PANI generally has poor mechanical properties [33]. There are many methods to improve the adhesion of PANI to the substrate [34]. However, our alternative approach was focused on the modification of the composition by adding additional polymer. Saadattalab et al. analysed the mechanical properties of PANI/CNT composites. At low CNT content in the composite material, almost twofold improvement in tensile strength was observed [35]. Our novel approach of triple material-based composition allowed us to prepare flexible thermoelectric generators on flexible PET foils, retaining their electrical properties even at the curvature radius of 5 mm, regardless of the bending direction (Figure 3).

4. Conclusions

During this work, organic flexible thermoelectric generators (TEGs) were prepared on a PET substrate from elaborated printed composite pastes with carbon nanotubes and conducting polymer.
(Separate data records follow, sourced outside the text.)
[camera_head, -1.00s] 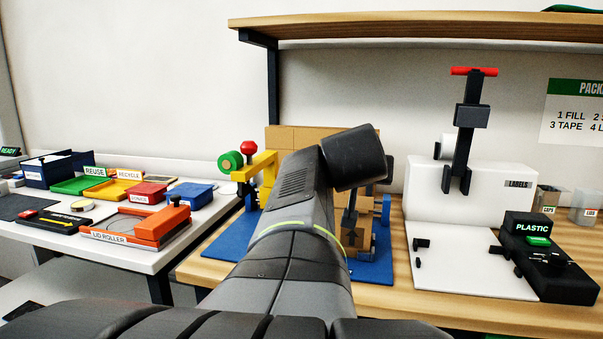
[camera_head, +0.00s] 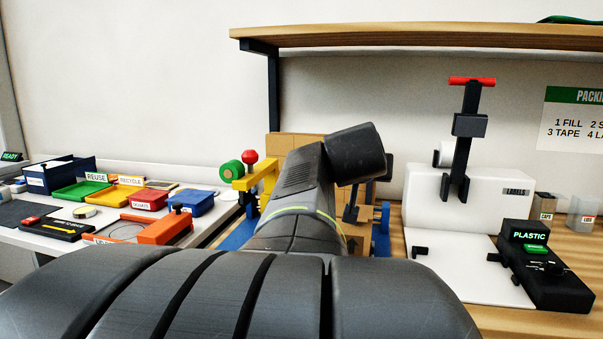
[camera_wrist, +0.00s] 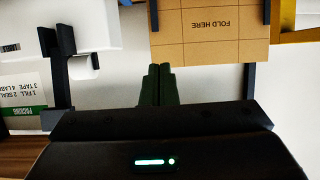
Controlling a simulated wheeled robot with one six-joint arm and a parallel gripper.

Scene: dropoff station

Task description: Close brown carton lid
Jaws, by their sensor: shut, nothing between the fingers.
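The brown carton shows in the head view as an upright cardboard panel (camera_head: 300,143) behind my arm. Most of the carton body is hidden by my arm. In the wrist view a brown flap (camera_wrist: 238,22) marked "FOLD HERE" fills the top middle, upside down. My gripper (camera_wrist: 158,72) is shut and empty, its two dark fingers side by side just below the flap's edge in the picture. I cannot tell whether the fingertips touch the cardboard.
A yellow bracket with a green roll (camera_head: 231,171) stands left of the carton. A white label press (camera_head: 466,205) and a black "PLASTIC" box (camera_head: 543,262) stand at right. A wooden shelf (camera_head: 420,38) hangs above. Colored trays (camera_head: 145,199) lie on the left table.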

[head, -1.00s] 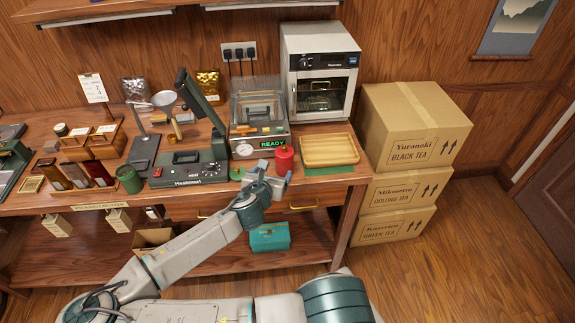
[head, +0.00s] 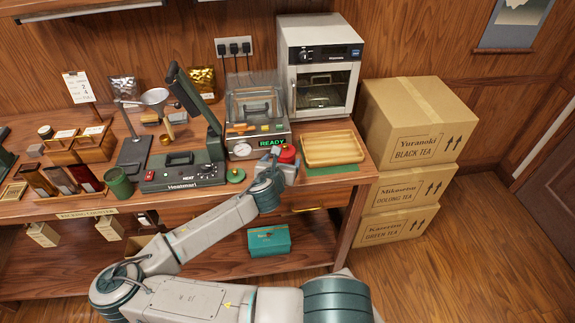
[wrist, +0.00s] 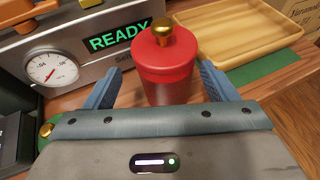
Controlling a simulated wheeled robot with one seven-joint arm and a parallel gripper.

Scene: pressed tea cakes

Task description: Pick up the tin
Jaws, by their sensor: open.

In addition, two methods of fabrication of the functional phase were investigated: one based on the dry mixing of PANI and CNT powders and the second based on the in situ polymerisation of PANI and CNTs together. Elaborated materials based on the mixing of PANI and CNT powders performed better than materials from in situ polymerisation; despite a lower amount of the functional phase, better electrical conductivity and better PF were obtained. When industrial-grade MWCNTs were used, compared with the literature results, the obtained thermoelectric properties were satisfactory and even outperforming high-purity SWCNT-based TEGs. In this study, the best thermoelectric properties were as follows: $\mathsf{\sigma }=405.45 \mathrm{S}·{\mathrm{m}}^{-1}$, $\mathrm{S}=15.4 \mathsf{\mu }\mathrm{V}·{\mathrm{K}}^{-1}$, and $\mathrm{PF}=85.2 \mathrm{nW}·{\mathrm{m}}^{-1}{\mathrm{K}}^{-2}$. The advantage of the novel approach presented in this work is the improvement of mechanical properties by the presence of PMMA in the composite. At the same time, Seebeck coefficients were of the same order of magnitude as in many other works on PANI/CNT composites.